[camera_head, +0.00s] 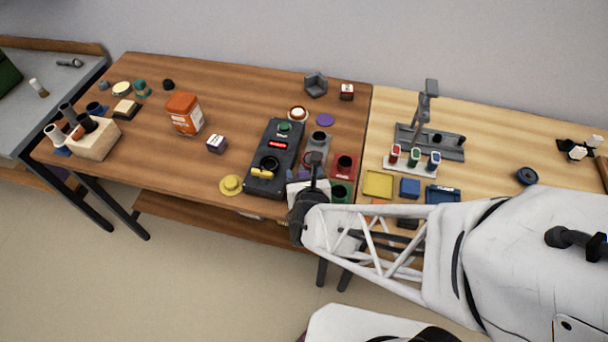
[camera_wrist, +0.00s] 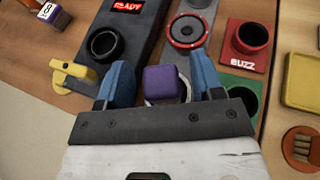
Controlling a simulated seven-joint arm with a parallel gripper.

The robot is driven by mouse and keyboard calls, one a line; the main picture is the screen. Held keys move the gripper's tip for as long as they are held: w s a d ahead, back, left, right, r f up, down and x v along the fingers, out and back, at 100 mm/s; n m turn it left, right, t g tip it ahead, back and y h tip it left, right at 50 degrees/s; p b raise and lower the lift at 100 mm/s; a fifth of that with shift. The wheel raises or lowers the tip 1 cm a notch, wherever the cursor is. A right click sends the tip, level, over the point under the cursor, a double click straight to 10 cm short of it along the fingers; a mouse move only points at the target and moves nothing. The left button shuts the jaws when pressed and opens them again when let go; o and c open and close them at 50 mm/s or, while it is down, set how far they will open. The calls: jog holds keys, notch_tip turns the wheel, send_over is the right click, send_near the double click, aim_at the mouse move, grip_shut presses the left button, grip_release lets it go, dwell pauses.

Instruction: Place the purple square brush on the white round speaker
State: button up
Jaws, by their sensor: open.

════════════════

Print the complete listing exactly as it stands, without its pictures.

[camera_head, +0.00s] 
[camera_wrist, +0.00s] 
Controlling a simulated seven-joint arm with a parallel gripper.

The robot is driven by mouse and keyboard calls, one a line; the main picture is the screen. Held keys move the gripper's tip for as long as they are held: w s a d ahead, back, left, right, r f up, down and x v along the fingers, out and back, at 100 mm/s; n m turn it left, right, t g tip it ahead, back and y h tip it left, right at 50 degrees/s; p b raise and lower the lift at 100 mm/s; a fifth of that with shift. The wheel raises or lowers the tip 1 cm a notch, wherever the cursor is. A right click sends the tip, level, over the point under the cursor, a double click straight to 10 cm short of it along the fingers; a mouse move only points at the target and moves nothing. The left button shuts the jaws when pressed and opens them again when let go; o and c open and close them at 50 mm/s or, while it is down, set how far they will open. The calls: jog holds keys, notch_tip turns the wheel, send_over is the right click, send_near the double click, aim_at the mouse move, grip_shut presses the left button, grip_release lets it go, dwell pauses.

Instruction: Place the purple square brush on the white round speaker
State: button up
Jaws, by their sensor: open.

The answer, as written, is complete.